The American, who was supported by both four-time major champion Naomi Osaka and doubles partner Katerina Siniakova in her player's box, used her swashbuckling, net-rushing game style to push Swiatek all the way.
However, Swiatek -- who had lost her only previous grass-court match of the season to Emma Navarro in Bad Homburg last week -- overcame a total of nine double faults to step up in the home stretch, sealing victory with her second ace of the day.
The six-time major champion's path to a second Wimbledon doesn't get any easier. Next up is 2021 finalist Karolina Pliskova, 34, who pulled rank on 19-year-old compatriot Tereza Valentova to win 6-3, 6-4. Swiatek holds a 3-0 record against Pliskova, but the Czech player is coming off a quarterfinal at Queen's and a semifinal in Nottingham, and this will be the first time they have met on grass.
Set one: Swiatek asserts her authority
In each of the three sets, the tone was set by a pivotal early tussle. In the opener, that was the second game. Townsend had come out of the blocks determined to impose herself at the net, and she held five break points to go up 2-0. But Swiatek came up with a series of solid one-two punches to escape them all, and didn't look back.
Teeing off on Townsend's topspin forehand and finding sweet angles on her passing shots, Swiatek won seven out of her opponent's 13 points at net and tallied 10 winners to four unforced errors to reel off six consecutive games.
Set two: Townsend strikes back
A Swiatek dip -- a double fault, a loose forehand -- enabled Townsend to break immediately in the second set.
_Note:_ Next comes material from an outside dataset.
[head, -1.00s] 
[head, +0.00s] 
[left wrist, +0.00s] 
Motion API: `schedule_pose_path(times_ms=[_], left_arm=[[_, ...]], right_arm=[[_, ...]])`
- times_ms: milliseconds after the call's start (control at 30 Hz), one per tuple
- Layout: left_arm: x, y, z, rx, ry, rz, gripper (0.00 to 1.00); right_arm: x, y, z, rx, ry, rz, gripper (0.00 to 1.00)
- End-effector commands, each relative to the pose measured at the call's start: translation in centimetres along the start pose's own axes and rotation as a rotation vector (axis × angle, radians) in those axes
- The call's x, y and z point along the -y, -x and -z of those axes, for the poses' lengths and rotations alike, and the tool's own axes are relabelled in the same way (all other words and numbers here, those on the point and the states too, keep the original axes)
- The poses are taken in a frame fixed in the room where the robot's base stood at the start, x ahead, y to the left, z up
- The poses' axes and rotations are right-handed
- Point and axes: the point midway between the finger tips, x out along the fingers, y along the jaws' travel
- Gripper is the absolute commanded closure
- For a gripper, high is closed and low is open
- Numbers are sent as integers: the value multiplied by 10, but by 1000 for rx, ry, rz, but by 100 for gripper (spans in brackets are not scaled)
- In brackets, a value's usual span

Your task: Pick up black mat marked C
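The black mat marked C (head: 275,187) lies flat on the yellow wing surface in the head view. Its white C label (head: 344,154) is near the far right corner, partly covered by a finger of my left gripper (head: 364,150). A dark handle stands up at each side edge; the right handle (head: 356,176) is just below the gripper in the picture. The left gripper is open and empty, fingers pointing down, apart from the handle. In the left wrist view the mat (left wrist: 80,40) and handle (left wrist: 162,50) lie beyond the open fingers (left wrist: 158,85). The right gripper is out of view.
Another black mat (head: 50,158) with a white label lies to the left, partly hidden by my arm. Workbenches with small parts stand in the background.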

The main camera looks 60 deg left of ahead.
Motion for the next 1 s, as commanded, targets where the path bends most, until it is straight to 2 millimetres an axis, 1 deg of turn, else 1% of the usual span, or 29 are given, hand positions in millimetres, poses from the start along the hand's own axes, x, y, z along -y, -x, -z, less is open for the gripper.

She then navigated a pair of deuces with brilliant net play -- foiling a crowd-pleasing Swiatek tweener at one point -- to hold for 2-0.
Swiatek's level continued to drop, particularly on serve, as the set went on. The double fault in the first game was followed by two in a row to go down 3-0. By contrast, Townsend's net rushes were beginning to pay off -- she won 13 out of 16 points in the forecourt in the second set.
"Overall, maybe I am sometimes more tense," said Swiatek. "It's not easy to get rid of that. You can sometimes see on the serve, the quality goes down. But I think you can see that in many players, because serve is the most complicated motion. It's easy to mess it up a little bit.
"But for me, the most important thing is that I served better in the third set, that I got through this. I know what I did wrong a little bit, so I'll try to have just more clarity in these moments to try to reset again, and try to serve with the quality that I have on practice and that I also had at the beginning of the match."
Though Swiatek began to regain some form towards the end of the set, Townsend nonetheless slammed down an ace to seal it on her third set point.
Set three: Swiatek steps up at the right time
The multi-deuce tussles at the starts of the previous two sets had been tight, but they had nothing on the 21-minute mini-marathon that opened the decider. Swiatek's serving woes persisted -- she committed another three double faults in this game, including twice on game point -- but impressively, she managed to adjust her tactics and battle through after saving four break points.
Swiatek managed to pin Townsend into her backhand corner, and committed to coming forwards herself to take the net away from her opponent. A service winner sealed the game after nine deuces.
"Sometimes just serving the ball in might be a tough ask," Swiatek recalled in her on-court interview. "This game for sure was about that, and about believing that I can do it."
Emerging from that game didn't enable Swiatek to immediately pull away. She broke through for 4-2, bringing up break point with a backhand pass and then converting it after some superb defense, Townsend ultimately netting a forehand volley.
Swiatek wasn't out of the woods quite yet -- she committed yet another double fault en route to gifting the break back -- but regained the advantage by winning one of the best points of the match, an athletic cat-and-mouse exchange in which she out-manoeuvred Townsend with an angled drop shot followed by a pass into the open space. And, when it came down to serving for the match, Swiatek put all of her troubles behind her to deliver a composed, authoritative love hold.